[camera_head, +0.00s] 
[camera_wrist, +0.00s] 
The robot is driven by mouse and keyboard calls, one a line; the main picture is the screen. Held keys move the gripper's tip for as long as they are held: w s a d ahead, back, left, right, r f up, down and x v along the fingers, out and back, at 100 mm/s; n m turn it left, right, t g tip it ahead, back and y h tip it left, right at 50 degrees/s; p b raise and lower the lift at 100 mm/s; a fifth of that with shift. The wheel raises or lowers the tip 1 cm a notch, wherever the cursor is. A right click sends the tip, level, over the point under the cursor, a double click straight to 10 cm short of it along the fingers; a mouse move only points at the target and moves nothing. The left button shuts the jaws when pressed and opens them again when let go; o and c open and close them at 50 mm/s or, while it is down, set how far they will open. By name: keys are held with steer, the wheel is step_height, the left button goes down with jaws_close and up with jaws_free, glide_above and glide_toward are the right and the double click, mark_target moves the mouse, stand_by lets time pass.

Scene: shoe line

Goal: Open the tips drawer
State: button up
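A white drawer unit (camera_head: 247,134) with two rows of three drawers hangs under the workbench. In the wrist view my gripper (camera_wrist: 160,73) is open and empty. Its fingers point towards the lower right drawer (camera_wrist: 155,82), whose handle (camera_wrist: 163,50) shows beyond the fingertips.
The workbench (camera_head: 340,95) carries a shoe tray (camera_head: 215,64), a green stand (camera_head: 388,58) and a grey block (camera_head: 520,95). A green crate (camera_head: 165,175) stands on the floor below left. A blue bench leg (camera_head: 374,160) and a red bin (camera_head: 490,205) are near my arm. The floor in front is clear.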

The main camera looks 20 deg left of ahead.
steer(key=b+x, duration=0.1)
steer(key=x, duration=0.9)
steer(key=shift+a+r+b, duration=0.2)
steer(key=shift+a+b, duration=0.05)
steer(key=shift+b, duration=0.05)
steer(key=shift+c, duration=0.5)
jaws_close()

===

**Written request**. Transcribe the data. Leave every line exactly as it is.

**Result**.
[camera_head, +0.00s] 
[camera_wrist, +0.00s] 
The robot is driven by mouse and keyboard calls, one a line; the main picture is the screen. Held keys move the gripper's tip for as long as they are held: w s a d ahead, back, left, right, r f up, down and x v along the fingers, out and back, at 100 mm/s; n m turn it left, right, t g tip it ahead, back and y h tip it left, right at 50 degrees/s; p b raise and lower the lift at 100 mm/s; a fifth of that with shift. The wheel raises or lowers the tip 1 cm a notch, wherever the cursor is. A right click sends the tip, level, over the point under the cursor, a double click straight to 10 cm short of it along the fingers; a mouse move only points at the target and moves nothing. The left button shuts the jaws when pressed and opens them again when let go; o and c open and close them at 50 mm/s or, while it is down, set how far they will open. By name: keys are held with steer, the wheel is step_height, the left button goes down with jaws_close and up with jaws_free, glide_above and glide_toward are the right and the double click, mark_target moves the mouse, stand_by lets time pass.

Scene: shoe line

Goal: Open the tips drawer
State: button up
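A white drawer unit (camera_head: 247,134) with two rows of three drawers hangs under the workbench. In the wrist view my gripper (camera_wrist: 160,73) is open and empty. Its fingers point towards the lower right drawer (camera_wrist: 155,82), whose handle (camera_wrist: 163,50) shows beyond the fingertips.
The workbench (camera_head: 340,95) carries a shoe tray (camera_head: 215,64), a green stand (camera_head: 388,58) and a grey block (camera_head: 520,95). A green crate (camera_head: 165,175) stands on the floor below left. A blue bench leg (camera_head: 374,160) and a red bin (camera_head: 490,205) are near my arm. The floor in front is clear.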

The main camera looks 20 deg left of ahead.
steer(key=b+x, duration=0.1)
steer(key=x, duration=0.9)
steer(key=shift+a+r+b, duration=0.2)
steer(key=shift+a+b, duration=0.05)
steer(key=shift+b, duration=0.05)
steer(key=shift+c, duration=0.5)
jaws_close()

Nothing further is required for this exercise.